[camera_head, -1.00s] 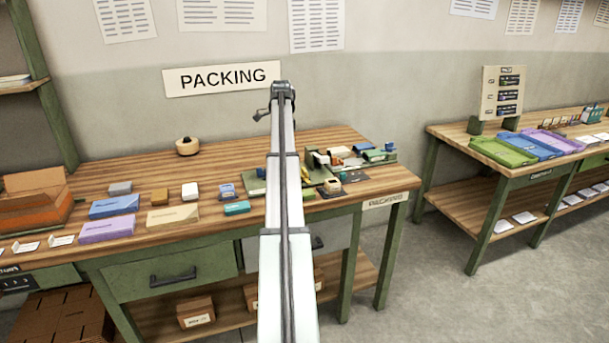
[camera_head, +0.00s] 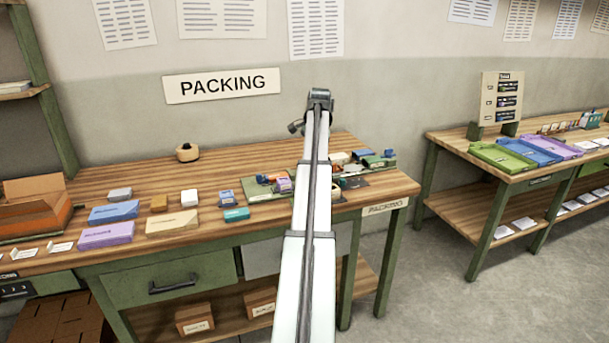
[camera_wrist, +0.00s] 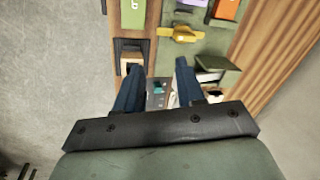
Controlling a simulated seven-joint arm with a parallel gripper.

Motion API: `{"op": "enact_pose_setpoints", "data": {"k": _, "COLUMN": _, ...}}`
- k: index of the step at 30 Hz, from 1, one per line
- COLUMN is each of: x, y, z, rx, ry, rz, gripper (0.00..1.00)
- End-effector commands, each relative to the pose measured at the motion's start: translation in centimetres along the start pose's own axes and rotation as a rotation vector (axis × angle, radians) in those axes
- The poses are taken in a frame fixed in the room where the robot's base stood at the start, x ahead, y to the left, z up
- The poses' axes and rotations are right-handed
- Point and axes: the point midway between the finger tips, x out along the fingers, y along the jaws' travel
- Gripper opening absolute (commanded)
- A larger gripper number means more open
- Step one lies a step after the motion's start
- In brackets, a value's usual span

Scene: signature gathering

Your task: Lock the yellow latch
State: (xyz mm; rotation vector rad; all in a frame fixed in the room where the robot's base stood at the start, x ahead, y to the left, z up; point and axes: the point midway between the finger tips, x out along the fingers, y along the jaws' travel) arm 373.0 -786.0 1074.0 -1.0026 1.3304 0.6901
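The yellow latch (camera_wrist: 182,34) shows in the wrist view as a small yellow piece on a green board (camera_wrist: 205,43), just beyond my fingertips. My gripper (camera_wrist: 158,66) has its two dark blue fingers apart, with nothing held between them. The fingers point toward the latch side of the board, and the latch lies slightly right of the gap between them, not touched as far as I can see. In the head view my arm crosses the packing bench and hides the latch and my gripper.
In the wrist view a green block (camera_wrist: 133,13), an orange block (camera_wrist: 227,9) and a dark holder with a tan piece (camera_wrist: 130,57) stand near the fingers. Boxes such as a purple one (camera_head: 106,235) lie on the bench (camera_head: 150,172) at left.

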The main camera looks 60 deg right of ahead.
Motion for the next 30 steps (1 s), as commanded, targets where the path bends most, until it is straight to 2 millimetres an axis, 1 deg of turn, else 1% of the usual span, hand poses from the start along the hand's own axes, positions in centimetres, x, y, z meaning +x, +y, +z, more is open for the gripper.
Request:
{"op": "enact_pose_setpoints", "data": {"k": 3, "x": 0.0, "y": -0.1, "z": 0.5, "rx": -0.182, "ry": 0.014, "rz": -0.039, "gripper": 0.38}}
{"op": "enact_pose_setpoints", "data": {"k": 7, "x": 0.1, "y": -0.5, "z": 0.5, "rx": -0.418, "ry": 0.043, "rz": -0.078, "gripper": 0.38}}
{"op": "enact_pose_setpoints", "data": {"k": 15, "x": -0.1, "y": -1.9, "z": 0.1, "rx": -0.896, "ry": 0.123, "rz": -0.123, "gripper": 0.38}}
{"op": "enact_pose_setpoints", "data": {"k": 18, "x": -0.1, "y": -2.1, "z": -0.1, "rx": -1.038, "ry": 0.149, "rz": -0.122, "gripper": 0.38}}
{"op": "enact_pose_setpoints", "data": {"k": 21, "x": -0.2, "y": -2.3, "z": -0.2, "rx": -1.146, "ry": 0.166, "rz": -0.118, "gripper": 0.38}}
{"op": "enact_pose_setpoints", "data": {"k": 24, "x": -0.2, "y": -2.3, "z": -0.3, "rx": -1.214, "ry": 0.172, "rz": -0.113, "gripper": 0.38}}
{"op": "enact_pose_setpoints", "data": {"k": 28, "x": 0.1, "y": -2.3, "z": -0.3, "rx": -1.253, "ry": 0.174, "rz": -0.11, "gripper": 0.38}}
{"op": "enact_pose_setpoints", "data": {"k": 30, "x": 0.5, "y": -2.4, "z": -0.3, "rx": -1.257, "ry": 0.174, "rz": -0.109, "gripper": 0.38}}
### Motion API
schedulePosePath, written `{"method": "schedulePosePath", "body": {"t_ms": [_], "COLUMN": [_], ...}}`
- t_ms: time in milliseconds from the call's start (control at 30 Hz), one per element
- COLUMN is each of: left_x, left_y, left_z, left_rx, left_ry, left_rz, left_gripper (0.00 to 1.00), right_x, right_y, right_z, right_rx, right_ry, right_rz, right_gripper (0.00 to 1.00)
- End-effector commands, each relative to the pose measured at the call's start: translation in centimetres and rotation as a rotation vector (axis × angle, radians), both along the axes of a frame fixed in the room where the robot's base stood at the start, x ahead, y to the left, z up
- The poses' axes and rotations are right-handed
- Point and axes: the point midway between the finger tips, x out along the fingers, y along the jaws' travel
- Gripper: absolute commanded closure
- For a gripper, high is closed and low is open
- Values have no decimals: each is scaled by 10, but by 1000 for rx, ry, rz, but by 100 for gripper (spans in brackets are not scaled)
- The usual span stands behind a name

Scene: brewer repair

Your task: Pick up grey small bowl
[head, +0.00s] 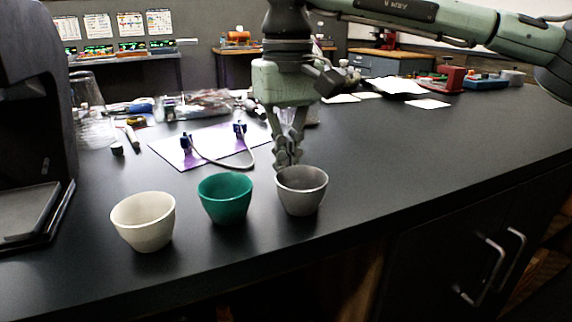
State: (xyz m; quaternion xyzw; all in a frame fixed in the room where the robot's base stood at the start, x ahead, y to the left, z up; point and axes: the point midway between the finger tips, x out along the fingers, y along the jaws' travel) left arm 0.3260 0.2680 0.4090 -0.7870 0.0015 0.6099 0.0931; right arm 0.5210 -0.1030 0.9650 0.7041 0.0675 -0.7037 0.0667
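The grey small bowl (303,199) stands upright on the dark counter, at the right end of a row of three bowls in the head view. Its inside looks empty. My right gripper (287,162) comes down from above, with its fingers pointing down at the bowl's back left rim. The fingertips are partly hidden behind the rim, so I cannot tell whether they touch it or how far apart they are. My left gripper is not in view.
A green bowl (225,202) stands close left of the grey one, and a cream bowl (145,226) further left. Behind them lies a white sheet (215,142) with a cable (225,164). A dark machine (35,120) stands at left. The counter (400,170) is clear to the right.

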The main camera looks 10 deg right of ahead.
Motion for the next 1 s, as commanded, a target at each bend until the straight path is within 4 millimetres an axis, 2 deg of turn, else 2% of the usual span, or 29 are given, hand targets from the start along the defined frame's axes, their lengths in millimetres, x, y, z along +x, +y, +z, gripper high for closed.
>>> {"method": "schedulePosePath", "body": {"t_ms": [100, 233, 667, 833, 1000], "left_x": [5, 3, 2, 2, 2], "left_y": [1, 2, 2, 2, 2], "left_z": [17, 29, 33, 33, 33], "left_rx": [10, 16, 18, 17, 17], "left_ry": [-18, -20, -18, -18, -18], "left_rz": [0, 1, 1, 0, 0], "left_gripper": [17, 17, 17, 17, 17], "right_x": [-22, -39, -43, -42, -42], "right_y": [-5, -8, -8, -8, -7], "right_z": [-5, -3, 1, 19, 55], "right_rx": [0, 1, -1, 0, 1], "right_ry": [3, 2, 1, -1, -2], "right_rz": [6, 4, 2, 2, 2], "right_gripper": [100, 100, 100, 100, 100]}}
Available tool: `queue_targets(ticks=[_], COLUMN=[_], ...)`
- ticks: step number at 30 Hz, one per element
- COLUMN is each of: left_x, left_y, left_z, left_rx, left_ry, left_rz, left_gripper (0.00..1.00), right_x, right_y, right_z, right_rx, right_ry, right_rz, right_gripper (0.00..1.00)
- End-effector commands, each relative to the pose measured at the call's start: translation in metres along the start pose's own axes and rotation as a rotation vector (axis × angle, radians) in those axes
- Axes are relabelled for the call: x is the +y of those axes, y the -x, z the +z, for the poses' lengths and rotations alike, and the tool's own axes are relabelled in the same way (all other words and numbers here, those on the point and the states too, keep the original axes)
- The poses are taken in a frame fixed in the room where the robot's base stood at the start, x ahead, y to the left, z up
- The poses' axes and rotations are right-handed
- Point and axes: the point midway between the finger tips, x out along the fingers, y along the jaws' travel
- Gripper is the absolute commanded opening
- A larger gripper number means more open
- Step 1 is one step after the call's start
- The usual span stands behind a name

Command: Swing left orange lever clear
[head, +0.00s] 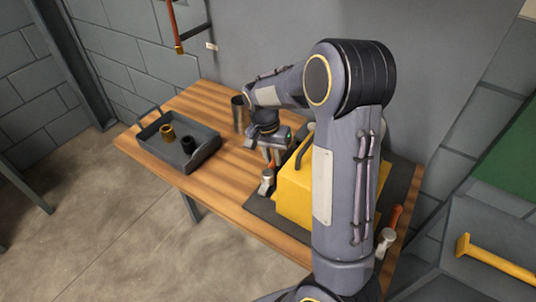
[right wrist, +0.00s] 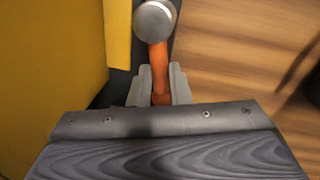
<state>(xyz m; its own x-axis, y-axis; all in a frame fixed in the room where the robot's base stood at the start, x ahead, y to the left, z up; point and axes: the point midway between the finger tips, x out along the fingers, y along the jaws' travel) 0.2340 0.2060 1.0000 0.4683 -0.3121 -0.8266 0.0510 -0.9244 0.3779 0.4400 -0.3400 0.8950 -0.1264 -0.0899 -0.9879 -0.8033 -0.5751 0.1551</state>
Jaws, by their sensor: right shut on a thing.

==============================

● THE PROBLEM
Please restate the material above line by line, exactly, beginning at its first line and ending with the line that contains "rz, gripper (0.00..1.00)", without any pictures.

● IN RESPONSE
[camera_head, -1.00s] 
[camera_head, +0.00s] 
[camera_wrist, +0.00s] 
Controlling a simulated seven-joint arm with a parallel gripper.

Motion API: `{"op": "enact_pose_setpoints", "data": {"k": _, "COLUMN": _, ...}}`
- k: index of the step at 30 Hz, from 1, one per line
- COLUMN is each of: x, y, z, rx, ry, rz, gripper (0.00..1.00)

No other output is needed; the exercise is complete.